▸ **Data block**
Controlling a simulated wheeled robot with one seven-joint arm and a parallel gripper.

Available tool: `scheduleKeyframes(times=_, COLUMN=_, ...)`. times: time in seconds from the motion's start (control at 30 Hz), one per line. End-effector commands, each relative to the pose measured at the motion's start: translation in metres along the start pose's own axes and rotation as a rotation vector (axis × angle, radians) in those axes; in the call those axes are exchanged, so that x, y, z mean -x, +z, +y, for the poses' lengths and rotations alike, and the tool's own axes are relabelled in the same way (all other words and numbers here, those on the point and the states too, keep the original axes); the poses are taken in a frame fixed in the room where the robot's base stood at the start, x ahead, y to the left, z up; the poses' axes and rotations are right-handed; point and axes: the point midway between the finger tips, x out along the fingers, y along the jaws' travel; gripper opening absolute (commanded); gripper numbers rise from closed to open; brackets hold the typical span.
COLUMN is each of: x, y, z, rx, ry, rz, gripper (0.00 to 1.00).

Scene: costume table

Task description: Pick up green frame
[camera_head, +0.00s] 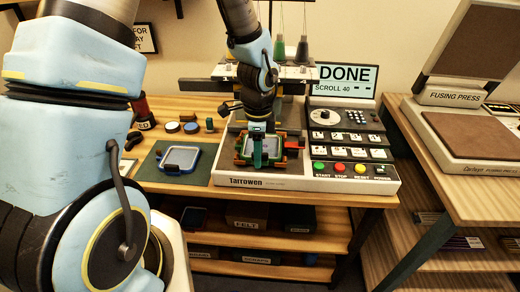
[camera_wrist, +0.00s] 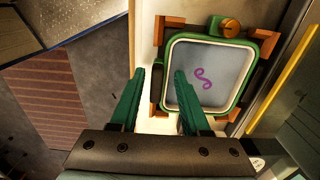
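The green frame (camera_wrist: 166,78) is a rounded square hoop around pale grey fabric with a purple squiggle. It sits among brown corner blocks on the white bed of the Tarrowen machine, with an orange-brown round knob at its top. In the head view the green frame (camera_head: 240,149) is partly hidden by my gripper (camera_head: 257,160), which is over it.
The machine's button panel (camera_head: 349,168) and a DONE screen (camera_head: 346,78) are to the right. Thread cones (camera_head: 302,50) stand above. A blue-rimmed frame (camera_head: 163,160) lies on a green mat to the left, near spools (camera_head: 191,128). A fusing press (camera_head: 470,132) stands on the right table.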

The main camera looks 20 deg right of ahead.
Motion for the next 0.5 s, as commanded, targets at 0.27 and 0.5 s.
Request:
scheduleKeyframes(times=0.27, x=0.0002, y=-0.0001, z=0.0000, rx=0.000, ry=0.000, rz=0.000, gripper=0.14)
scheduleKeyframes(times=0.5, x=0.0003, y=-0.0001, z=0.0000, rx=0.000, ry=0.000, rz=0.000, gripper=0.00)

▸ **Problem to work on**
Set down nothing but the lines from the one containing "Scene: costume table" to the final line above, both included, with every picture left out.

▸ **Result of this exercise**
Scene: costume table

Task description: Pick up green frame
[camera_head, +0.00s] 
[camera_wrist, +0.00s] 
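The green frame (camera_wrist: 166,78) is a rounded square hoop around pale grey fabric with a purple squiggle. It sits among brown corner blocks on the white bed of the Tarrowen machine, with an orange-brown round knob at its top. In the head view the green frame (camera_head: 240,149) is partly hidden by my gripper (camera_head: 257,160), which is over it.
The machine's button panel (camera_head: 349,168) and a DONE screen (camera_head: 346,78) are to the right. Thread cones (camera_head: 302,50) stand above. A blue-rimmed frame (camera_head: 163,160) lies on a green mat to the left, near spools (camera_head: 191,128). A fusing press (camera_head: 470,132) stands on the right table.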

The main camera looks 20 deg right of ahead.
Motion for the next 0.5 s, as commanded, targets at 0.27 and 0.5 s.
Request:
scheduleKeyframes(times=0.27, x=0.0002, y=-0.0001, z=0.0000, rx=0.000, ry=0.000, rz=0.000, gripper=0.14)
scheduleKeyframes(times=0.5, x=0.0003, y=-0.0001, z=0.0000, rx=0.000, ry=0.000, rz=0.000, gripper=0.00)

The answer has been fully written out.